▶ **THE EXERCISE**: Can you pull out each line of the data below that includes the word "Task"?

▶ **DATA TO PROCESS**:
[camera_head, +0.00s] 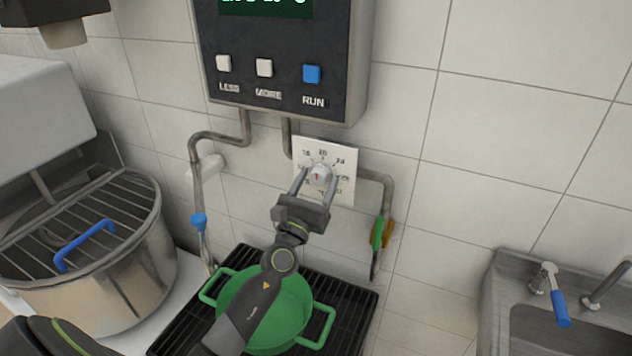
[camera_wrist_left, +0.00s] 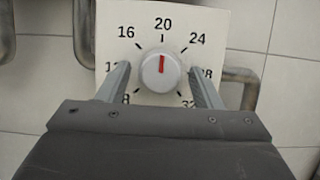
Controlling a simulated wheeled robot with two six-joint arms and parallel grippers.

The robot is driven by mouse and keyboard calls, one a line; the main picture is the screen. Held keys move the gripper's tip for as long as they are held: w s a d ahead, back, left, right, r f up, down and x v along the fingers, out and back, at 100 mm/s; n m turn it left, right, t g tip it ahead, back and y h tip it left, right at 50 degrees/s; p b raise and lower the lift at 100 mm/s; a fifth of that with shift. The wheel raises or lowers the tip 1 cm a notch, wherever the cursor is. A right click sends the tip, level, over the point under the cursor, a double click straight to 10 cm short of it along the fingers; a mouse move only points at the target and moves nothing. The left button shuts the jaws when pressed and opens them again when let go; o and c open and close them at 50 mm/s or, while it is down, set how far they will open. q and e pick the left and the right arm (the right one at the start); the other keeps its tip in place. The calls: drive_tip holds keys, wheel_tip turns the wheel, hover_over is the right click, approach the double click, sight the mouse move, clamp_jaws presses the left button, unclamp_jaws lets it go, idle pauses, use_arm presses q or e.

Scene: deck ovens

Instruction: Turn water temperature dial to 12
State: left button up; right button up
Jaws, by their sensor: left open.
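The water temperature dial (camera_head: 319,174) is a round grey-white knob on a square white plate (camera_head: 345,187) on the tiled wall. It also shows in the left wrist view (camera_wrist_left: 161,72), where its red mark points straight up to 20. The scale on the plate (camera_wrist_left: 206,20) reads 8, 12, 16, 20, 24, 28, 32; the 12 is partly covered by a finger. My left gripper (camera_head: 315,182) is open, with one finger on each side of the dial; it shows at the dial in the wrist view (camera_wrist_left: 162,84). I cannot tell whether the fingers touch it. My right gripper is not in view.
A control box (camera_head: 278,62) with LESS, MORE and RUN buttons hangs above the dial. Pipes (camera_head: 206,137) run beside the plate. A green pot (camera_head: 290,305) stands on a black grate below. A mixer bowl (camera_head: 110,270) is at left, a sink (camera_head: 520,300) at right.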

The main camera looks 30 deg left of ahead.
--
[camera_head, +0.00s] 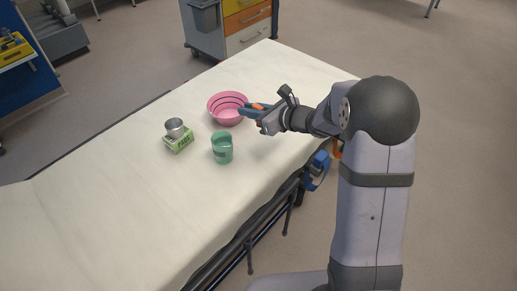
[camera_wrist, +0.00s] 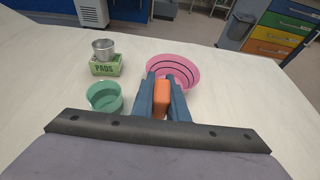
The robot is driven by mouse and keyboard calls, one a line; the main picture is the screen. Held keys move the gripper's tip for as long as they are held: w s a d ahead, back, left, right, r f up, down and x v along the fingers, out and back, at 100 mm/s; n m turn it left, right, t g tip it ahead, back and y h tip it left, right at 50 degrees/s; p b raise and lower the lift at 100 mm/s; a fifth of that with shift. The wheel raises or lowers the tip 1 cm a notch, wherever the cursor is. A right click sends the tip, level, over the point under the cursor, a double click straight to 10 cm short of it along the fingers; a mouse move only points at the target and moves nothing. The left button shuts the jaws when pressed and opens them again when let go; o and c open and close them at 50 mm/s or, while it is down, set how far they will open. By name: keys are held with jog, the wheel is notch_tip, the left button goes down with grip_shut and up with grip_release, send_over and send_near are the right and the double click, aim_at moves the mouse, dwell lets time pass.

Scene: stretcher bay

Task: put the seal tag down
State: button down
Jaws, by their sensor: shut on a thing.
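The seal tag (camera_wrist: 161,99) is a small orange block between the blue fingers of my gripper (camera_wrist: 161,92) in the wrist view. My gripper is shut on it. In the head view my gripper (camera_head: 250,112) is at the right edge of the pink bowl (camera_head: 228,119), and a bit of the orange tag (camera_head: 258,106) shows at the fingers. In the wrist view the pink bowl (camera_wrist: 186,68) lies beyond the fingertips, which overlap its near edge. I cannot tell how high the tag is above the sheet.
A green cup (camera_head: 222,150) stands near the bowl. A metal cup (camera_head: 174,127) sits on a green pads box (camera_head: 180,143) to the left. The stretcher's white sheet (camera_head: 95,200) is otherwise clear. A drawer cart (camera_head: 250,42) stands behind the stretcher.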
==
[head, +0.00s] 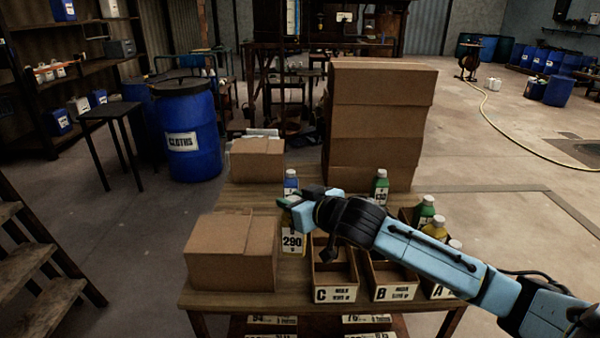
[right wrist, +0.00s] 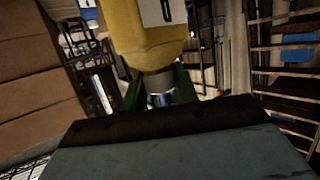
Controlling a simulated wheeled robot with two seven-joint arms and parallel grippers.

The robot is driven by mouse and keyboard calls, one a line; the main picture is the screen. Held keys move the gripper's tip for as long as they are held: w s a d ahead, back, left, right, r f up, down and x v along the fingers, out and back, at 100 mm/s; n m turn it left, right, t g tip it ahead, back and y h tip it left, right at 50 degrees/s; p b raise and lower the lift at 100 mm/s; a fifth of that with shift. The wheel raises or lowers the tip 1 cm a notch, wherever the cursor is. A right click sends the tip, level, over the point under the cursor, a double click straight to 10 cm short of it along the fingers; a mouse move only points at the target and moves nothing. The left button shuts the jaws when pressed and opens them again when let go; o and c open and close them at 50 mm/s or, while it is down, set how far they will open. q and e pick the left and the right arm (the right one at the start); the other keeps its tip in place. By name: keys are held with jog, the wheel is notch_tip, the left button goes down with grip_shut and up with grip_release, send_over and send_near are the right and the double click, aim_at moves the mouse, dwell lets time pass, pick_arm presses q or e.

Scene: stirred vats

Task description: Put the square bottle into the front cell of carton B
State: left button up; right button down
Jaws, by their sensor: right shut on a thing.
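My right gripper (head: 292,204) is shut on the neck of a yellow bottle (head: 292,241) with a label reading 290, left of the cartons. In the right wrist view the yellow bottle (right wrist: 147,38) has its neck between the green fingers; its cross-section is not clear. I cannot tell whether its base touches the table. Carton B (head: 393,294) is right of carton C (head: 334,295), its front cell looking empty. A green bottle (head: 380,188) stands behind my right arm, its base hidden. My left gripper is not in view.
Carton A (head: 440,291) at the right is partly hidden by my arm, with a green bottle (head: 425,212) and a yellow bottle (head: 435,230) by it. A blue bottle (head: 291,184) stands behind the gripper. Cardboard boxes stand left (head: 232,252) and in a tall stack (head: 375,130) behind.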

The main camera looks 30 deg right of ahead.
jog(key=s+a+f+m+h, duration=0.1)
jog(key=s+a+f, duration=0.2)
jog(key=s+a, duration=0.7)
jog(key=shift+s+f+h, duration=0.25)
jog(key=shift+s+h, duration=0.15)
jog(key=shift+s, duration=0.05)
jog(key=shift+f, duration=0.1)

▶ **COMPLETED EXERCISE**:
Task: put the seal tag down
Task description: Put the square bottle into the front cell of carton B

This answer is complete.